[Robot state and action records]
====================

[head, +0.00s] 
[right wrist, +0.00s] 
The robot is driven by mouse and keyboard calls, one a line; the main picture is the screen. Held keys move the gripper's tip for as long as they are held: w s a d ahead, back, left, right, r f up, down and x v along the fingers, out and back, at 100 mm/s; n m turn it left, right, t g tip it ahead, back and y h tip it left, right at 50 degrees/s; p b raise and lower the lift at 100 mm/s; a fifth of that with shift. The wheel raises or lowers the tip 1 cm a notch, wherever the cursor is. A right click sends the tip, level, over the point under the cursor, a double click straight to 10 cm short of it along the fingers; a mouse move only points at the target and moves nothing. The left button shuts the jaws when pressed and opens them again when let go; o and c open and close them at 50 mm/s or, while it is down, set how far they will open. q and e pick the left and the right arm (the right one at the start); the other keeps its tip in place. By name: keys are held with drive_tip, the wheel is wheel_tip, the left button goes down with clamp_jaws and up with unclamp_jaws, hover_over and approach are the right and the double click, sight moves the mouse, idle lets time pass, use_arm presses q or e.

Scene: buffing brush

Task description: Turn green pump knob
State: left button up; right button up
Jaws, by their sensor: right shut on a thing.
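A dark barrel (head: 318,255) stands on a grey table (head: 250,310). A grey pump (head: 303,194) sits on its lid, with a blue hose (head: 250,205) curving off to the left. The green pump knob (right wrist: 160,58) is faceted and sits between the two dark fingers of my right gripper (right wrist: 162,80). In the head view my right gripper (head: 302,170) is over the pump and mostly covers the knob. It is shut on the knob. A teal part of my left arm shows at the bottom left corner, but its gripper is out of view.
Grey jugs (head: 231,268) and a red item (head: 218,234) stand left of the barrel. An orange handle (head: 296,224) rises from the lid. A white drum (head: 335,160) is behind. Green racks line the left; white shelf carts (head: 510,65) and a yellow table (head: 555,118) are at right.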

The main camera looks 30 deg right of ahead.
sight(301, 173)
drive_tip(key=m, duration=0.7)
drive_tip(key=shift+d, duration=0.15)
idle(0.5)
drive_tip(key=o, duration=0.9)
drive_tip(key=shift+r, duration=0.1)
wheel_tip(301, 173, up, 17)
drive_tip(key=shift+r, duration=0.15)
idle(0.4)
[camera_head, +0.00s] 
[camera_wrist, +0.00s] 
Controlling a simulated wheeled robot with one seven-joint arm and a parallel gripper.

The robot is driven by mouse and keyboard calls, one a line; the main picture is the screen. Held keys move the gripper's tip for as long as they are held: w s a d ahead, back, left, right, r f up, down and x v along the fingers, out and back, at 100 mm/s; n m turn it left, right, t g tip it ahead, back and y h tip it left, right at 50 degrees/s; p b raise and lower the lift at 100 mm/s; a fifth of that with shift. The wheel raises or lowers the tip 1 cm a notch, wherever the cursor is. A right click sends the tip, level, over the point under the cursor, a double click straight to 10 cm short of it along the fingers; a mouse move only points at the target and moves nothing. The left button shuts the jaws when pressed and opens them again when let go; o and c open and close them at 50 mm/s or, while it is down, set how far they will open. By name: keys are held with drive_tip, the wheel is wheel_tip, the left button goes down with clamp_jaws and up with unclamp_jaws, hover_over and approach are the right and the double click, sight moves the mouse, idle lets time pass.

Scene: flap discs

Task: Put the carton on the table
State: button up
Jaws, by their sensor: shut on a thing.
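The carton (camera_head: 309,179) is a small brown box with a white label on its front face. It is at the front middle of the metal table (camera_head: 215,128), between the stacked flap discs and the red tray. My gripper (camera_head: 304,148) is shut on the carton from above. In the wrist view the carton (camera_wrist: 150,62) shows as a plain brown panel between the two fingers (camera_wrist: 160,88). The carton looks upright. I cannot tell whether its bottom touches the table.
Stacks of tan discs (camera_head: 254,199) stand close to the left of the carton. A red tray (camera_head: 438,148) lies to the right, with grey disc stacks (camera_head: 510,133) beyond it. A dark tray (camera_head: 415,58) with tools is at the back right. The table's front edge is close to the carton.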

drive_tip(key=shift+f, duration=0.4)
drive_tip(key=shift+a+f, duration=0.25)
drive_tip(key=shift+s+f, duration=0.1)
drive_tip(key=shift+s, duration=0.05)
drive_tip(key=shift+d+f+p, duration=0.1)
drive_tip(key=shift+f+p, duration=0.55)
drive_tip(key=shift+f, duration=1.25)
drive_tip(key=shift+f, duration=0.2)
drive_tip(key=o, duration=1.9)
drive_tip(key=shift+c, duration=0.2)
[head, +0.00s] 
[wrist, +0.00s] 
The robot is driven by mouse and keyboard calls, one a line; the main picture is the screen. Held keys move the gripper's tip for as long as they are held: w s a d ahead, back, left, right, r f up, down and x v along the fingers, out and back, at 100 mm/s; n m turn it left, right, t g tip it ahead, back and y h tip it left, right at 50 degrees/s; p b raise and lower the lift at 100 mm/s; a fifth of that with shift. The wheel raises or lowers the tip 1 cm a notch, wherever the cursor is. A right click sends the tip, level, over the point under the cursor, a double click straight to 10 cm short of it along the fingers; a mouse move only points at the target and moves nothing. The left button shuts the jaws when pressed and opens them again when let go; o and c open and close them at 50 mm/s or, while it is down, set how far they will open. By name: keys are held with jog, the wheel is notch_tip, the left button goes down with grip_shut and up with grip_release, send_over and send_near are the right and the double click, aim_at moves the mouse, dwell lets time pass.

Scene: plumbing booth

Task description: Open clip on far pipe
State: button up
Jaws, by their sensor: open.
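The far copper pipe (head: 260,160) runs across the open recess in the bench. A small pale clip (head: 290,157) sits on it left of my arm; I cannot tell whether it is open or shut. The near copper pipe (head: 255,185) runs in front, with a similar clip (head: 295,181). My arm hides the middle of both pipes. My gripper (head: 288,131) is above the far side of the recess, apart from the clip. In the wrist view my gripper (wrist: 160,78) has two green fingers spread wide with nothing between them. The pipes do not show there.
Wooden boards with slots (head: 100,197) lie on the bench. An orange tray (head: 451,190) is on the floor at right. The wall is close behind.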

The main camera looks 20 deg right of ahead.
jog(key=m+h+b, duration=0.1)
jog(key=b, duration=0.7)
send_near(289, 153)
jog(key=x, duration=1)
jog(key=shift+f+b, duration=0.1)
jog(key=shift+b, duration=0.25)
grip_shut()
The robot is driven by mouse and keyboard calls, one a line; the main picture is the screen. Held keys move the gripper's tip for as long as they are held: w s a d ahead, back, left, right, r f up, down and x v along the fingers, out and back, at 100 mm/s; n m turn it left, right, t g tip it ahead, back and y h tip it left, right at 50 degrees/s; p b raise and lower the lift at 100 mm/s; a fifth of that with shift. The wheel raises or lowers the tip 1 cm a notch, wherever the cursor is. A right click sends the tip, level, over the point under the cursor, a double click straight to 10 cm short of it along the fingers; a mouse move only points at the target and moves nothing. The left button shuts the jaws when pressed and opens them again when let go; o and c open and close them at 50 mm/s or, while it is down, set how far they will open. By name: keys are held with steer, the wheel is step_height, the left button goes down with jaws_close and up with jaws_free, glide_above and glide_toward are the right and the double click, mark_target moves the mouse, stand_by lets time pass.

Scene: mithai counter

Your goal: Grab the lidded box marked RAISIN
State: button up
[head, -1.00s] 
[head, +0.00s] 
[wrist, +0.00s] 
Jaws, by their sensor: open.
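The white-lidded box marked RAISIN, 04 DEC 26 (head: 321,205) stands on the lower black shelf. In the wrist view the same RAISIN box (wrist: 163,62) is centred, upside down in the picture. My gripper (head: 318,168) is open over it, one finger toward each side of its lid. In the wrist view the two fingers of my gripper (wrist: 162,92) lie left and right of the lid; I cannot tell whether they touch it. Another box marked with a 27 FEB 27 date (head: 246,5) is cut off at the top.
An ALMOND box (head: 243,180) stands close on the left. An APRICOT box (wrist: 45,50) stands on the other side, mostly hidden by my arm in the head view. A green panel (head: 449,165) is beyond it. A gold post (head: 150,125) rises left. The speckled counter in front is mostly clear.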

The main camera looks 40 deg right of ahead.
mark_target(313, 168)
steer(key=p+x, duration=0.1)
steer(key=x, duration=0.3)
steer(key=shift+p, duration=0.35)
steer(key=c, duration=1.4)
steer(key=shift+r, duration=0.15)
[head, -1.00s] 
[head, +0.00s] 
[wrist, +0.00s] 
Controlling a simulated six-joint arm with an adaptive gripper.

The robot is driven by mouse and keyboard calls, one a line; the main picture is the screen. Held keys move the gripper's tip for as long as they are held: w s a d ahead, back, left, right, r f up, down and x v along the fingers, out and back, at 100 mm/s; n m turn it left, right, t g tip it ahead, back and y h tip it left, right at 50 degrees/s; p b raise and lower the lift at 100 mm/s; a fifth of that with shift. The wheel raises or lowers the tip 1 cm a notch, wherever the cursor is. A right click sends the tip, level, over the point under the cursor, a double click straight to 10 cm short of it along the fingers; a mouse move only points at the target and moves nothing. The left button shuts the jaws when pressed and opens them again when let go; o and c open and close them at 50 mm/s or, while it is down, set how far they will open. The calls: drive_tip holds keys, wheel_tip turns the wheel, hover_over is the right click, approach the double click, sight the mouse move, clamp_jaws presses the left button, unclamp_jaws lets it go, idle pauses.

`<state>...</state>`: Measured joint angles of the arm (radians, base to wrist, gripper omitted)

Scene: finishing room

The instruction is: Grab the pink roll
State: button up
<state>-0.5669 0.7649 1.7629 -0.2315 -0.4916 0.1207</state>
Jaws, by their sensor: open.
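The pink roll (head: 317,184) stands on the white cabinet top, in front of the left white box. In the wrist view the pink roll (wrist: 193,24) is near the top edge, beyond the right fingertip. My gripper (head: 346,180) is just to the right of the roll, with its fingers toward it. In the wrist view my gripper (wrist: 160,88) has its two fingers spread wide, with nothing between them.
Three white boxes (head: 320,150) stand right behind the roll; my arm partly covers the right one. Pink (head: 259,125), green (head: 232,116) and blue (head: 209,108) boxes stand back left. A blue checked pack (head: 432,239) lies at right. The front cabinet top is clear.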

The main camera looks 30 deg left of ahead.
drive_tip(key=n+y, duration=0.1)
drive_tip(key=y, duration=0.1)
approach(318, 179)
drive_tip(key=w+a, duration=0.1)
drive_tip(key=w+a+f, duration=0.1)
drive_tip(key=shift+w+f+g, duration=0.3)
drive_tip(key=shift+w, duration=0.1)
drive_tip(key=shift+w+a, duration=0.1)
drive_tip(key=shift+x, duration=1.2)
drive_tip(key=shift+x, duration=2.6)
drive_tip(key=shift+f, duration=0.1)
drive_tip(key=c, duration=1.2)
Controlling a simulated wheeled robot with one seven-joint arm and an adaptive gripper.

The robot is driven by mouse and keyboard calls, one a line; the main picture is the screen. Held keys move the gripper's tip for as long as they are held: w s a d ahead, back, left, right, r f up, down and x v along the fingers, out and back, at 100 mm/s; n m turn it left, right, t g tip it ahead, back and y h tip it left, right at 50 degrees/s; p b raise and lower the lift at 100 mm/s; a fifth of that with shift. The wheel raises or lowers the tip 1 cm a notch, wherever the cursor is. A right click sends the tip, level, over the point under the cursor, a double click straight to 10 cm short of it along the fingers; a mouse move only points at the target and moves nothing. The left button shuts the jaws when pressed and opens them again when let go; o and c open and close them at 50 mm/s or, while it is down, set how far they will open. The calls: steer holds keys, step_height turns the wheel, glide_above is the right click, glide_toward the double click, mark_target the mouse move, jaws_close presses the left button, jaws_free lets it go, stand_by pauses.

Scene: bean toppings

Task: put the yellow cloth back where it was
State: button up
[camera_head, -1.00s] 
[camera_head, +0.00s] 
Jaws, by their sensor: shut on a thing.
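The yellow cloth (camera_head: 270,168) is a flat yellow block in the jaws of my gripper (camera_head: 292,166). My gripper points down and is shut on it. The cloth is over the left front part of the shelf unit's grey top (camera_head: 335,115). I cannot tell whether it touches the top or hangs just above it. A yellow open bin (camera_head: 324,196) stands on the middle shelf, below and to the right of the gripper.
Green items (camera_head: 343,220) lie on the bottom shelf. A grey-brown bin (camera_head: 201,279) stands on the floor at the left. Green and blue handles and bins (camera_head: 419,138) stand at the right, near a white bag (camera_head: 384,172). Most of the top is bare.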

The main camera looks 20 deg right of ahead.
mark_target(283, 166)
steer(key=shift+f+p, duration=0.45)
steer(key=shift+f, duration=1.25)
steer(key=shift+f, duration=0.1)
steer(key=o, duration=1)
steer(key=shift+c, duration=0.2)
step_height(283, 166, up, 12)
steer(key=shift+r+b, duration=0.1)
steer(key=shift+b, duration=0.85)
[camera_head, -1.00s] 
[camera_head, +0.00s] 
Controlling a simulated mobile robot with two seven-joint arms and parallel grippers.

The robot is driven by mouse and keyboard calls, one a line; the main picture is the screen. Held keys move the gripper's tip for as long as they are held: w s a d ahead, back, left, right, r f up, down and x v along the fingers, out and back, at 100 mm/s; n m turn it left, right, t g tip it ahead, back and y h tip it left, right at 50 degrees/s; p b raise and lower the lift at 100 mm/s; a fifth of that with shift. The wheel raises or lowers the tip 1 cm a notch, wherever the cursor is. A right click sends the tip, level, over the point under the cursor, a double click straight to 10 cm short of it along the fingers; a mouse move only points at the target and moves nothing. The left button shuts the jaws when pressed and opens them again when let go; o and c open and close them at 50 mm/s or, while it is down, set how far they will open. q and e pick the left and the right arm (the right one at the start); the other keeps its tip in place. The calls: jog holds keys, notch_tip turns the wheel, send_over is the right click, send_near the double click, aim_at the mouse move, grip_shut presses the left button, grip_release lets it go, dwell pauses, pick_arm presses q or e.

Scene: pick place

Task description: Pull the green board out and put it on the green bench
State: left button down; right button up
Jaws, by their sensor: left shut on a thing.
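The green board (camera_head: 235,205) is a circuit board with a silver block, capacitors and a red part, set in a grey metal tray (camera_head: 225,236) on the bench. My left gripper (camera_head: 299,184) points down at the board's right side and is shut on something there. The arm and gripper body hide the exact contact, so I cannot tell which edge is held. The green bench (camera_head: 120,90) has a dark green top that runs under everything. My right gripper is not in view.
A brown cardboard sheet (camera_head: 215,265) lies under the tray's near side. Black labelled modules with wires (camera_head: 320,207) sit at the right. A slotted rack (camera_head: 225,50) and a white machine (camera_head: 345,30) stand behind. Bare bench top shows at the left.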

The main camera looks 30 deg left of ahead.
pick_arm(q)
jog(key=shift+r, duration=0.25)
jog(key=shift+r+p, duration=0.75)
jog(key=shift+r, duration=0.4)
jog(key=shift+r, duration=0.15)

====================

**Exercise requirements**
Report how many lines of the listing hold the string "Grab", giving only the number.

**Result for this exercise**
2